**SET TASK:** Output nothing but the lines from the line with "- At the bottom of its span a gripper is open" through the end of the listing below, both ends included.

**DATA SEGMENT:**
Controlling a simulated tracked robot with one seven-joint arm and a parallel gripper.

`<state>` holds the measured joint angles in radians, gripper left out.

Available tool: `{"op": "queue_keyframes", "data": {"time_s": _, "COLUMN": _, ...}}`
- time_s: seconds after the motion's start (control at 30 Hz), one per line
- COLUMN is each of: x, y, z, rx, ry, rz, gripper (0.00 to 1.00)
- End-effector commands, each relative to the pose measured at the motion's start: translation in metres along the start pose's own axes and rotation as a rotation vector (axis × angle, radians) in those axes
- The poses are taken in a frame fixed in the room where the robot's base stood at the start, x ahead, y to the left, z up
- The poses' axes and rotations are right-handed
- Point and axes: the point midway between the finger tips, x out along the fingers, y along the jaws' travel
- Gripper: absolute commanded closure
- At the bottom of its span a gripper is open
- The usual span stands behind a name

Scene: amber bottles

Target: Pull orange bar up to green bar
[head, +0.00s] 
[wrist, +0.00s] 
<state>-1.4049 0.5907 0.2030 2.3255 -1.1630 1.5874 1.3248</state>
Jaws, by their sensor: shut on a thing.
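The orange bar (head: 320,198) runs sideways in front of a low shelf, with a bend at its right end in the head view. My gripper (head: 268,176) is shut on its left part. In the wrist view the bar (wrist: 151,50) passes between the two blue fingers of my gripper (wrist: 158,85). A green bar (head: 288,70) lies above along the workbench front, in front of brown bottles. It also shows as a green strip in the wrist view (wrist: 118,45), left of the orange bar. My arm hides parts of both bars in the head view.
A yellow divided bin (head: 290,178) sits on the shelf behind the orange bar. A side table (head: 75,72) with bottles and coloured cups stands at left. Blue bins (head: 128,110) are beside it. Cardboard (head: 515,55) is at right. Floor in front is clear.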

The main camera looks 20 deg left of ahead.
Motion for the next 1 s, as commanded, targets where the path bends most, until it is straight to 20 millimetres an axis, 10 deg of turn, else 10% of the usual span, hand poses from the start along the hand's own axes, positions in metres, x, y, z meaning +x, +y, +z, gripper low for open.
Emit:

**WORKED ANSWER:**
- At the bottom of its span a gripper is open
- The usual span stands behind a name

Scene: amber bottles

Target: Pull orange bar up to green bar
[head, +0.00s] 
[wrist, +0.00s] 
<state>-1.4049 0.5907 0.2030 2.3255 -1.1630 1.5874 1.3248</state>
Jaws, by their sensor: shut on a thing.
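The orange bar (head: 320,198) runs sideways in front of a low shelf, with a bend at its right end in the head view. My gripper (head: 268,176) is shut on its left part. In the wrist view the bar (wrist: 151,50) passes between the two blue fingers of my gripper (wrist: 158,85). A green bar (head: 288,70) lies above along the workbench front, in front of brown bottles. It also shows as a green strip in the wrist view (wrist: 118,45), left of the orange bar. My arm hides parts of both bars in the head view.
A yellow divided bin (head: 290,178) sits on the shelf behind the orange bar. A side table (head: 75,72) with bottles and coloured cups stands at left. Blue bins (head: 128,110) are beside it. Cardboard (head: 515,55) is at right. Floor in front is clear.

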The main camera looks 20 deg left of ahead.
Motion for the next 1 s, as commanded, targets where the path bends most, until it is straight to 20 millimetres an axis, 10 deg of turn, else 10% of the usual span, hand poses from the start along the hand's own axes, positions in metres, x, y, z meaning +x, +y, +z, gripper low for open.
Emit:

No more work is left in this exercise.